InfoGraph - Experiments

Code MI GNN

字数统计: 2.5k阅读时长: 11 min

 2020/05/17   Share

Materials

GC Layer

在原本的GCN repo中，因为解决的是node-level task，所以认为一张图内的节点就是一个batch。但是在InfoGraph的setting中，必须要将图也以batch的方式处理，所以我们需要处理的对象也就变成了tensor. 第一版的代码通过循环实现。经过实验发现该代码效率过低，原因在于在for循环中CPU内存和GPU显存需要进行大量通讯（将GPU上的tensor拷贝到CPU上）.

def forward(self, x, adj):
    #######
    # support batch graph, modified from original GCN code.
    #######
    support = torch.matmul(x, self.weight)
    output = []
    for i in range(support.shape[0]):
        sparse_adj = adj[i]
        dense_x = support[i]
        output.append(torch.spmm(sparse_adj, dense_x))
    output = torch.stack(output)

    if self.bias is not None:
        return output + self.bias
    else:
        return output

因为其实我们将邻接矩阵$A$存成sparse matrix的形式是为了在data preprocessing阶段节省内存空间和运算时间；但是到了GPU中我们就不太需要去考虑内存空间，直接将它转换成dense matrix来进行运算即可。

def forward(self, x, adj):
    #######
    # support batch graph, modified from original GCN code.
    #######
    support = torch.matmul(x, self.weight)
    output = torch.matmul(adj.to_dense(), support)
    
    if self.bias is not None:
        return output + self.bias
    else:
        return output

GCN

Multiple GC layers stacked together with dropout layer. 采用了nn.ModuleList()技术来实现多个层之间灵活的连接. 其中的GraphConvolution层采用的就是kipf的GCN repo.

import torch.nn as nn
import torch.nn.functional as F

class GCN(nn.Module):
    def __init__(self, d_input, d_hids, d_output, dropout):
        super(GCN, self).__init__()
        
        # connect the graph convolution layer
        gcs = []
        d_hids = [d_input, *d_hids, d_output]
        for i in range(len(d_hids)-1):
            gcs.append(GraphConvolution(d_hids[i], d_hids[i+1]))
        
        self.gcs = nn.ModuleList(gcs)
        self.dropout = dropout

    def forward(self, x, adj):
        multi_scale_output = []
        for gc in self.gcs:
            # one-layer perceptron, can be potentially replaced by MLP
            x = F.relu(gc(x, adj))
            # something not sure here, whether 
            # the dropout will affect performance
            x = F.dropout(x, self.dropout, training=self.training)
            multi_scale_output.append(x)

        return multi_scale_output

Graph MI Maximization

基于previous post on MI maximization 中MIMaximizer类的实现，以及基于GCN的实现，我们将图神经网络用于graph-level representation learning.

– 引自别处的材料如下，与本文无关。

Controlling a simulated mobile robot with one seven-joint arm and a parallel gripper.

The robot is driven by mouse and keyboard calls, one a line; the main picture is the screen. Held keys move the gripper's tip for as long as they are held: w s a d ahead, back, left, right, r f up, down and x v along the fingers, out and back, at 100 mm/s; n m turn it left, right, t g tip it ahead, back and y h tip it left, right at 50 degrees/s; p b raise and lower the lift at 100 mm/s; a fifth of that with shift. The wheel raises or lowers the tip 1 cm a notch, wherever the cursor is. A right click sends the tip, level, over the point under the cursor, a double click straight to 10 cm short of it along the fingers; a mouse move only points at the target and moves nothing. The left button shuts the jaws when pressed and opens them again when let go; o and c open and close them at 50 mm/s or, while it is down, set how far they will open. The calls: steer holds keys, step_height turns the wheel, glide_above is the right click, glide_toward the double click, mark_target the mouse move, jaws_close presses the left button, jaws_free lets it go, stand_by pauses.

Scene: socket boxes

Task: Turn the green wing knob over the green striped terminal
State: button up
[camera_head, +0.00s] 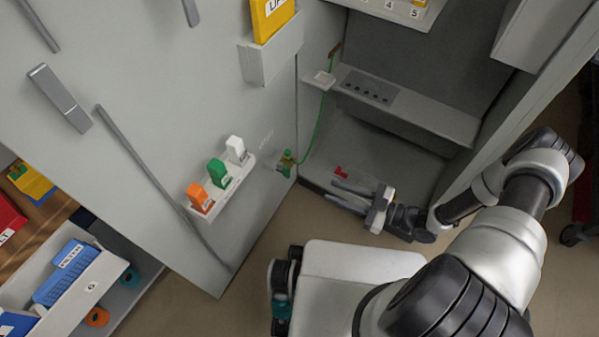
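A small green piece with a yellowish part (287,158) sits low on the grey cabinet wall, near the inner corner. A green wire runs up from it. It looks like the green wing knob and its terminal, but it is too small to make out the wings or stripes. My gripper (331,190) is to its lower right, apart from it, low in front of the cabinet's recess. Its two fingers point left with a gap between them and nothing visible in it.
A small red piece (341,172) shows just beyond my fingers. A white rack (222,190) on the door holds orange, green and white blocks. A grey ledge (425,118) crosses the recess. An open drawer (88,292) with blue boxes stands at lower left.

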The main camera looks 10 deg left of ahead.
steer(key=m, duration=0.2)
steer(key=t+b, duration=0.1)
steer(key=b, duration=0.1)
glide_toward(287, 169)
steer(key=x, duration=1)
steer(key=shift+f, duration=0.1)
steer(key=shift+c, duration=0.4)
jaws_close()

首先要解决的是batch training for graphs，不同的图具有不同的节点数，这就导致不同的$X$拥有不同的维度。为了解决这个问题，在数据准备过程中，我们采用zero-padding的方式：取$N=\max_i{N_i}$, 其中$N_i$表示第$i$张图的节点个数。对于任意一个图$G_i: (X, A)$，对其zero-padding的结果为：

$\begin{align} X^\prime &= \left(\begin{array}{c}X \\ O \end{array}\right)_{N\times D} \\ A^\prime &= \left(\begin{array}{cc}A & O \\ O & O \end{array}\right)_{N\times N} \end{align}$

在GCN的setting下，则有：

$\begin{align} A^\prime X^\prime &= \left(\begin{array}{c}AX \\ O \end{array}\right)_{N\times D} \\ A^\prime X^\prime \Theta &= \left(\begin{array}{c}AX\Theta \\ O \end{array}\right)_{N\times D_{\theta}} \end{align}$

在进行zero-padding的时候我们需要保证参数训练时的gradient不会受到zero-pad的影响，我们需要将这一点bare in mind. 这一点我们可以对照一下GCN中数据处理的做法，通过自己的数学推导，我们暂时认为在 $\sum$ 作为READOUT function的时候是不会影响参数更新的，但是如果是average over node number $N$ 则会使得拥有更多节点数的图更新效率更高。下面我们简要描述张量（形状）变换的过程。

Theoretical Procedure

Suppose the input $\{(X_1, A_1), (X_2, A_2), \cdots, (X_M, A_M)\}$ is zero-padded to $N = \max N_i$ where $N_i$ is the dimension of the adjacency matrix $A_i$

Input

$\begin{align} X&: M \times N \times d_{input} \\ A&: M \times N \times N \\ \end{align}$

After GCN

$\operatorname{GCN}(X, A): \{M\times N \times d_1, M\times N \times d_2, \cdots, M\times N \times d_k, M\times N \times d_{output}\}$

Node Representation

$h_{\phi}^{i}=\operatorname{CONCAT}\left(\left\{h_{i}^{(k)}\right\}_{k=1}^{K}\right): M \times N \times (\sum_i^{d_i} + d_{output})$

Graph representation
We use $\sum$ as the readout function:

$\begin{align} H_{\phi}(G)&=\operatorname{READOUT}\left(\left\{h_{\phi}^{i}\right\}_{i=1}^{N}\right) \\ &= \operatorname{SUM}\left(\left\{h_{\phi}^{i}\right\}_{i=1}^{N}\right): M \times 1 \times (\sum_i^{d_i} + d_{output}) \end{align}$

Code

在GraphMIMaximizer类中，初始化时创建node_level_model，该模型返回a list of multi-scale node level features. 因为是得到总的node-level embedding时采用的是concatenate策略，所以MI estimator的input维度为其向量长度之和+graph-level embedding的长度。

def __init__(
    self, 
    d_input=16, 
    d_hids=(16, 16, 16), 
    d_output=16, 
    dropout=0.9, 
    input_size=5, 
    hidden_size=10, 
    output_size=1
):
    super(MIMaximizer, self).__init__()

    # GCN model returns a list of intermidiate representation of the nodes.
    self.node_level_model = GCN(
        d_input=d_input, 
        d_hids=d_hids, 
        d_output=d_output, 
        dropout=dropout
    )

    # READOUT function specific
    self.multi_scale_dim = sum(d_hids) + d_output

    # concatenate graph embedding and the node level embedding
    self.est_model = nn.Sequential(
        nn.Linear(self.multi_scale_dim * 2, hidden_size),
        nn.ReLU(),
        nn.Linear(hidden_size,hidden_size),
        nn.ReLU(),
        nn.Linear(hidden_size, 1)
    )

接着我们根据以上理论，定义forward函数

def forward(self, x, adj):
    batch_size, node_num, rep_size = x.shape

    multi_scale_node_rep = self.node_level_model(x, adj) 
    node_rep = torch.cat(multi_scale_node_rep, dim=2) #(M,N,D)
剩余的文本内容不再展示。